There is increasing recognition of the complexity of academic work, as well as the need for university teachers to develop a scholarly approach toward teaching. Many universities across North America and Europe are developing structured programs of study to prepare university teachers for the curricula and pedagogical challenges of the 21st Century (Gibbs, 1998). This raises the question, how should these programs be designed to meet the needs and circumstances of a wide range of faculty from multidisciplinary settings?
Learning styles research informing teaching scholarship
Kolbs learning styles and Gardners multiple intelligence research have had a significant impact on the design of educational programs and strategies to assess student learning.

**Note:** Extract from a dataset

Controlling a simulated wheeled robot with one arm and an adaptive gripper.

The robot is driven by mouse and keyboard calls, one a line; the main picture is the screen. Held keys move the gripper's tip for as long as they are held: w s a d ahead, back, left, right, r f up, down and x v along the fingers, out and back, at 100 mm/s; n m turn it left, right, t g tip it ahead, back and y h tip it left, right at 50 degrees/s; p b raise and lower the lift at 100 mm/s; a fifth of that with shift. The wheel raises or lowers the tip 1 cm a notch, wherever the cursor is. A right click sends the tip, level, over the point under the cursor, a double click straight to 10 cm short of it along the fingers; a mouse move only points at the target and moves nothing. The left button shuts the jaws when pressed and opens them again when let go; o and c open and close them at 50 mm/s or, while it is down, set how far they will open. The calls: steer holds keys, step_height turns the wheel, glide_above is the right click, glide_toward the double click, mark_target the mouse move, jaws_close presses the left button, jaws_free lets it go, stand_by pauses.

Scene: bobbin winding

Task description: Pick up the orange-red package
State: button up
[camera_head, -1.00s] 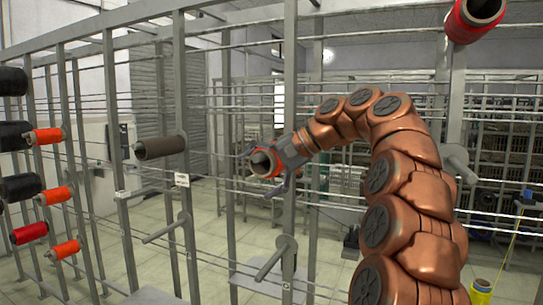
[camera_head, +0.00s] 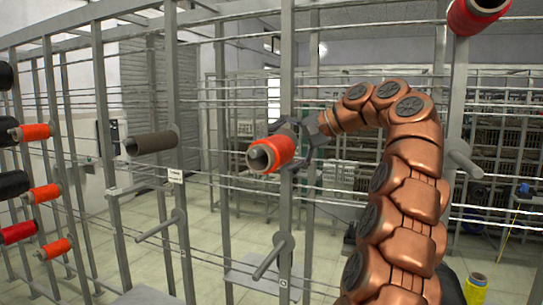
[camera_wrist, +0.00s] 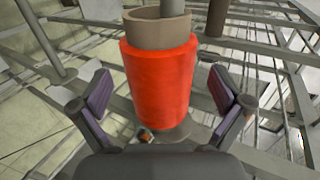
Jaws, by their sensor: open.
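The orange-red package (camera_head: 281,150) is a cylinder on a brown-grey core, sitting at a rack post with its core end toward the head camera. In the wrist view the package (camera_wrist: 160,85) stands between my two fingers, with a grey disc partly hidden at its lower end. My gripper (camera_head: 299,145) is open at the post end of the package, on its right side in the head view. In the wrist view my gripper (camera_wrist: 161,95) has its fingers spread on either side, with a visible gap from each finger to the package.
A brown package (camera_head: 153,143) sits on the post to the left. Bare pegs (camera_head: 268,258) and (camera_head: 158,229) stick out below. Several orange-red and black packages hang at far left. A red package (camera_head: 478,14) is at top right. Rack posts and thin rails surround my gripper.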

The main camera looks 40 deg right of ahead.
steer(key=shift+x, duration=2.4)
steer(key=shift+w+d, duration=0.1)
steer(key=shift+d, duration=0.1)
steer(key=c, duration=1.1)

Research shows that people learn in a variety of ways though, individuals tend to have preferred ways of learning in which they show strength. Preferred ways of learning should be considered as tendencies, rather than permanent human attributes. Howard Gardners recent work with multiple intelligence provides great insight to ways of learning and implications for university teachers. He suggests that people possess a wide range of intellectual capacities (but in varying degrees of strength and skill) which can be developed. Successful university teachers, for example, are able to respond to the needs of a diverse group of students by implementing a wide range of learning strategies, not just the ones they happen to prefer. An eclectic set of learning strategies in the classroom will provide a balance!
of comfortable and challenging learning experiences for each student and, therefore, enable individuals to develop a broad set of knowledge, abilities and skills.
The UBC Faculty Certificate Program on Teaching and Learning is designed to meet the needs and circumstances of multidisciplinary faculty at the University of British Columbia, Canada. The aim of this program is to enhance teaching scholarship and student learning at UBC. The Certificate program was developed around a cohort model and by integrating a variety of learning frameworks (Gardner, 1993; Grow, 1994; Kolb, 1985; Lave and Wenger, 1991). Action research contributes to the development, implementation and evaluation of the Certificate program. Research data over a two-year period suggests that, as part of a broad integrated approach, applying a learning styles framework can be effective to enhance teaching scholarship and student learning. Furthermore, many changes have been made to the Certificate program to further improve the learning experience for university teachers.
Following an interactive presentation, participants will be engaged in a large group discussion that will focus on learning strategies in the context of a faculty certificate program on teaching and learning. Useful literature sources will be available.